Patricia Williams

Patricia Williams

Advisory Board
Northeastern University


Patricia Williams is University Distinguished Professor of Law and Humanities at Northeastern University. She is also director of Law, Technology and Ethics Initiatives in the School of Law and the College of Social Sciences and Humanities.

She has published widely in the areas of race, gender, literature and law. Her books, including The Alchemy of Race and Rights (Harvard University Press, 1991), illustrate some of America’s most complex societal problems and challenge our ideas about socio-legal constructs of race and gender. Drawing on her prior interrogation of race, gender and personhood, her current research raises core questions of individual autonomy and identity in the context of legal and ethical debates on science and technology. She has authored hundreds of essays, book reviews and articles for leading journals, popular magazines and newspapers, including The Guardian, Ms., the New York Times, the New Yorker and the Washington Post. She authors a widely read monthly column in The Nation.

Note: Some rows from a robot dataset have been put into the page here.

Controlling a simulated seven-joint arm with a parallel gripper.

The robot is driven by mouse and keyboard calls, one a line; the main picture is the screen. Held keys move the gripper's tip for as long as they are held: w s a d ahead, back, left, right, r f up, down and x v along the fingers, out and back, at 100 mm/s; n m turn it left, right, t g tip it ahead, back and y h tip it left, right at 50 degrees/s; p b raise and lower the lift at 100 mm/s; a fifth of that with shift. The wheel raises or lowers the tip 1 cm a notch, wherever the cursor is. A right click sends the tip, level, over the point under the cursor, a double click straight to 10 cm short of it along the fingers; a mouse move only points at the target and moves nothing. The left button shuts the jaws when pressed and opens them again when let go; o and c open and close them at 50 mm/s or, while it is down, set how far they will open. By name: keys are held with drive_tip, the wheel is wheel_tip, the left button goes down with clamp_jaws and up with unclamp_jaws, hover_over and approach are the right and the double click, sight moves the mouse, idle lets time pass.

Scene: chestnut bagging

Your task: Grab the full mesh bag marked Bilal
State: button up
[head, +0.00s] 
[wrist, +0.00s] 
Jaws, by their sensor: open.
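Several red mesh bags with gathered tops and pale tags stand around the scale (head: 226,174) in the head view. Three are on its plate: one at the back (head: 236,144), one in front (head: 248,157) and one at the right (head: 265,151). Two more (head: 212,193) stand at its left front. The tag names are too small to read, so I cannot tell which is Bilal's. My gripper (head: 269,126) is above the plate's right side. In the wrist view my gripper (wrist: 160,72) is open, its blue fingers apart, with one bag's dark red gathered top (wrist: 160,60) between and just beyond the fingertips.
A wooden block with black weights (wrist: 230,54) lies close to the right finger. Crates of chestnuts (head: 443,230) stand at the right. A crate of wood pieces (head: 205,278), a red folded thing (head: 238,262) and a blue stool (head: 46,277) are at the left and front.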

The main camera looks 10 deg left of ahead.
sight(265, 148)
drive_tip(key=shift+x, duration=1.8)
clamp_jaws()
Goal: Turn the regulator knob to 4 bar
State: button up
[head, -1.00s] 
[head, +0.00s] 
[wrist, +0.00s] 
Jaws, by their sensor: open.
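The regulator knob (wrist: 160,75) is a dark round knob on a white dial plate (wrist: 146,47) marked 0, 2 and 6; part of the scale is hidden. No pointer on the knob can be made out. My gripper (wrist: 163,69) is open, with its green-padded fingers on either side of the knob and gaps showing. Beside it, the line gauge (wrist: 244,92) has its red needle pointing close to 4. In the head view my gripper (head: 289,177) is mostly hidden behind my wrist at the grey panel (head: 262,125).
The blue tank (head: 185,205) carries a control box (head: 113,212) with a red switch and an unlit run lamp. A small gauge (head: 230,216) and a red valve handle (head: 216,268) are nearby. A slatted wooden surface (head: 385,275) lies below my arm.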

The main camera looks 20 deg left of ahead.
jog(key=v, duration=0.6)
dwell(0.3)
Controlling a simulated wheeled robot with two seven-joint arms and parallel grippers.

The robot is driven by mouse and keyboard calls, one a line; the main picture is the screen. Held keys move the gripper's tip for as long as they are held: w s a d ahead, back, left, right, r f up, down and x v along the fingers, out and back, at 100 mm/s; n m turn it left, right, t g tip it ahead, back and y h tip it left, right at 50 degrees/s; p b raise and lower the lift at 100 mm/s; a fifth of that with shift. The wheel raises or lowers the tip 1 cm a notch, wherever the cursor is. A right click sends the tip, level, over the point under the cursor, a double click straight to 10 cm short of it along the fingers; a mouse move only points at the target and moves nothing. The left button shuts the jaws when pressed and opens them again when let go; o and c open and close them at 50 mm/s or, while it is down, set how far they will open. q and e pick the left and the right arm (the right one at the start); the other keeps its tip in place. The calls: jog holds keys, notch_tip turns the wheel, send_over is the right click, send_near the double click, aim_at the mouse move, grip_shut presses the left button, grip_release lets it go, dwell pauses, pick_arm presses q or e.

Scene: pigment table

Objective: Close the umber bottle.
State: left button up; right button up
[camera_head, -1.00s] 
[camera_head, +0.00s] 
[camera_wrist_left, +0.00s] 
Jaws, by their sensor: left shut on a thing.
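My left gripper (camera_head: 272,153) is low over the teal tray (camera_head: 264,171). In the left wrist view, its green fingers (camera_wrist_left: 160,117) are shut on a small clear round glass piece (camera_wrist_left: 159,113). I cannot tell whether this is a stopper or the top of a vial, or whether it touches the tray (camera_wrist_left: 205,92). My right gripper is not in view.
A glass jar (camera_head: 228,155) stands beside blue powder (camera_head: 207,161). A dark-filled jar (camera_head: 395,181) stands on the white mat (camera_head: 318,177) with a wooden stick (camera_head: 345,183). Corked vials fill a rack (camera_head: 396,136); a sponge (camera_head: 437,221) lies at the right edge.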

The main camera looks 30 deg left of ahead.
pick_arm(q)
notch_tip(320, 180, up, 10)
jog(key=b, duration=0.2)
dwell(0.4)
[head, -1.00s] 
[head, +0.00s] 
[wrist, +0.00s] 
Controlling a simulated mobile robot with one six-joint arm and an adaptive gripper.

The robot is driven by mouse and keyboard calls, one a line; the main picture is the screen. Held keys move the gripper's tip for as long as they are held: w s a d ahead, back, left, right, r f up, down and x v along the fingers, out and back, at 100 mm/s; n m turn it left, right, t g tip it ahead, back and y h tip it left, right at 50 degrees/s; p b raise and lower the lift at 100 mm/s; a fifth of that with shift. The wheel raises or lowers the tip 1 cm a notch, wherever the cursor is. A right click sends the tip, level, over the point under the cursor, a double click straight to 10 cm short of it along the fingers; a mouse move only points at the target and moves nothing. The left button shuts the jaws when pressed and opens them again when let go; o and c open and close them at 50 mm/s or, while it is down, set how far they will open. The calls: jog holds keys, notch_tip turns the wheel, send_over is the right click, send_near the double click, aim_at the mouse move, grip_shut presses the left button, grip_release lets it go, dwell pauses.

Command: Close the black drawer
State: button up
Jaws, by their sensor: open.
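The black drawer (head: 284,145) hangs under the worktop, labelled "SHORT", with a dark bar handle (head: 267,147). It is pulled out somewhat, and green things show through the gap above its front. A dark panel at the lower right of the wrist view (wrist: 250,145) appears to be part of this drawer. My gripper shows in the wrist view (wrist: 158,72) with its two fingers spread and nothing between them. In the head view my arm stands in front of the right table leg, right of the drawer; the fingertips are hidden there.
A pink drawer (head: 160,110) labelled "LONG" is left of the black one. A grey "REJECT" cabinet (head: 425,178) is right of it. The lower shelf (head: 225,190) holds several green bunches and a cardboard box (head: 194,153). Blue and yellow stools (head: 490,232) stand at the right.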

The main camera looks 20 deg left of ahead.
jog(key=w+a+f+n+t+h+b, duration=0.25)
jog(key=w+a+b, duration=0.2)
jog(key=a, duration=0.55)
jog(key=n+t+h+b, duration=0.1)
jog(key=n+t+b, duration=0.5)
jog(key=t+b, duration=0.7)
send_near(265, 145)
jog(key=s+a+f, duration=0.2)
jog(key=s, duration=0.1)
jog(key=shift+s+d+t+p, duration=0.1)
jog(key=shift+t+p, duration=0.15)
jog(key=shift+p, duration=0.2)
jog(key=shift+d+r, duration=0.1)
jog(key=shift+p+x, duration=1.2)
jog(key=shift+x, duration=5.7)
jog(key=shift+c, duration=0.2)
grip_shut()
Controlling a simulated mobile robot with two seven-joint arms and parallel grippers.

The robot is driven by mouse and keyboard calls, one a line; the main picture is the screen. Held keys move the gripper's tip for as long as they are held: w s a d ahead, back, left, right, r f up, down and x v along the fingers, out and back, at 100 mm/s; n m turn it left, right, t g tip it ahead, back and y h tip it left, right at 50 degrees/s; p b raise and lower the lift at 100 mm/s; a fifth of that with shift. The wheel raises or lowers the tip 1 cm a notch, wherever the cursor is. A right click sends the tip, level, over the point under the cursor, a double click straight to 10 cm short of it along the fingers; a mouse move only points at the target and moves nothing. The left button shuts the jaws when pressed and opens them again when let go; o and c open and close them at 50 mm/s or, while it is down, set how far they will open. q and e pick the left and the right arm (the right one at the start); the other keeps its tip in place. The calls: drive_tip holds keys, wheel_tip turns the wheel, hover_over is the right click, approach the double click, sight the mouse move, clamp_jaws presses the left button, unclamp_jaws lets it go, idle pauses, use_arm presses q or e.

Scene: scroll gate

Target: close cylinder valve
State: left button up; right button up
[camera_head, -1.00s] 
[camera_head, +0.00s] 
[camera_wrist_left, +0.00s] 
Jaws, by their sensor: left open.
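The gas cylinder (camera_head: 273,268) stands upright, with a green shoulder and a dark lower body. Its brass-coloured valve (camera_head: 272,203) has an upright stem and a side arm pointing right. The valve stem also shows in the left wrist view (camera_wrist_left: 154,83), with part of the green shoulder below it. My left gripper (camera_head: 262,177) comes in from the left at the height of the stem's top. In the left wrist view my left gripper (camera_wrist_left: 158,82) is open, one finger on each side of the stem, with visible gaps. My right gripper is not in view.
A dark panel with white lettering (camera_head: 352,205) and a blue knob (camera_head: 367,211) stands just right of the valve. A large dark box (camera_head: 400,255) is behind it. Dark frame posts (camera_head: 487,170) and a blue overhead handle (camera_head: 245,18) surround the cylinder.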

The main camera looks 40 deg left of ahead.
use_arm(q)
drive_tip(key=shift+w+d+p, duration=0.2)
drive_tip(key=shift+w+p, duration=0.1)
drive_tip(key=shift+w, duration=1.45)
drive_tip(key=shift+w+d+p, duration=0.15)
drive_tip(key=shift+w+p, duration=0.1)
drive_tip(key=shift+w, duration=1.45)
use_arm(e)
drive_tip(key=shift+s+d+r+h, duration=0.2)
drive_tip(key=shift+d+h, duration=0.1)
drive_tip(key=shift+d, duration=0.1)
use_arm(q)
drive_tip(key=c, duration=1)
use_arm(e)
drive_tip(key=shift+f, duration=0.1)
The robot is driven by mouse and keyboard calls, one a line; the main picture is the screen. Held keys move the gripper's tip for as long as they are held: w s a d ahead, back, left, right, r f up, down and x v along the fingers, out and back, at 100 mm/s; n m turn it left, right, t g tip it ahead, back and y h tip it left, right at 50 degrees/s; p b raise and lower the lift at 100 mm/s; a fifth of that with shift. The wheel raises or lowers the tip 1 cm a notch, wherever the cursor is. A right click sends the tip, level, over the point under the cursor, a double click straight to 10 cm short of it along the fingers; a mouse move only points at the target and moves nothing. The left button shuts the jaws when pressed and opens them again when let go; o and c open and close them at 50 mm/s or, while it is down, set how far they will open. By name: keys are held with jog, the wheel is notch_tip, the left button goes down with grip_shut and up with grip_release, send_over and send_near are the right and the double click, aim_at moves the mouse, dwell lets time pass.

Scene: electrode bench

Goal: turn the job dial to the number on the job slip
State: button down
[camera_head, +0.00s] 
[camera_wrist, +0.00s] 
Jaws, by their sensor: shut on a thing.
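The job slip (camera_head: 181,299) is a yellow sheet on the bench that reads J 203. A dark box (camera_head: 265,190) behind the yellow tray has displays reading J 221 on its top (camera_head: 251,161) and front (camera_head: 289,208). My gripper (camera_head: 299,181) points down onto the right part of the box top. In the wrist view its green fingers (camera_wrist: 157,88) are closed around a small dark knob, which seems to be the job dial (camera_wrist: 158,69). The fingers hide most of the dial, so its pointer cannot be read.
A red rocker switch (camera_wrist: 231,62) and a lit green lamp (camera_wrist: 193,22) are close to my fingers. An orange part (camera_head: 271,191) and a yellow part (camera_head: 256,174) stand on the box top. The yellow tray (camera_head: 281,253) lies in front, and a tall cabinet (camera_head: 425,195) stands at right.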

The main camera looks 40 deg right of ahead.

Williams has held fellowships at the School of Criticism and Theory at Dartmouth, the Humanities Research Institute of the University of California at Irvine, the Institute for Arts and Civic Dialogue at Harvard, the Center for Advanced Study in the Behavioral Sciences at Stanford University and Radcliffe Institute of Advanced Studies at Harvard. She has received awards from the American Educational Studies Association and the National Organization for Women, among others. In 2019, she was elected a member of the American Philosophical Society. In 2000, Professor Williams was awarded a MacArthur “Genius” Fellowship. Professor Williams previously served as the James L. Dohr Professor of Law at Columbia Law School. She received her B.A. from Wellesley College and a J.D. from Harvard University.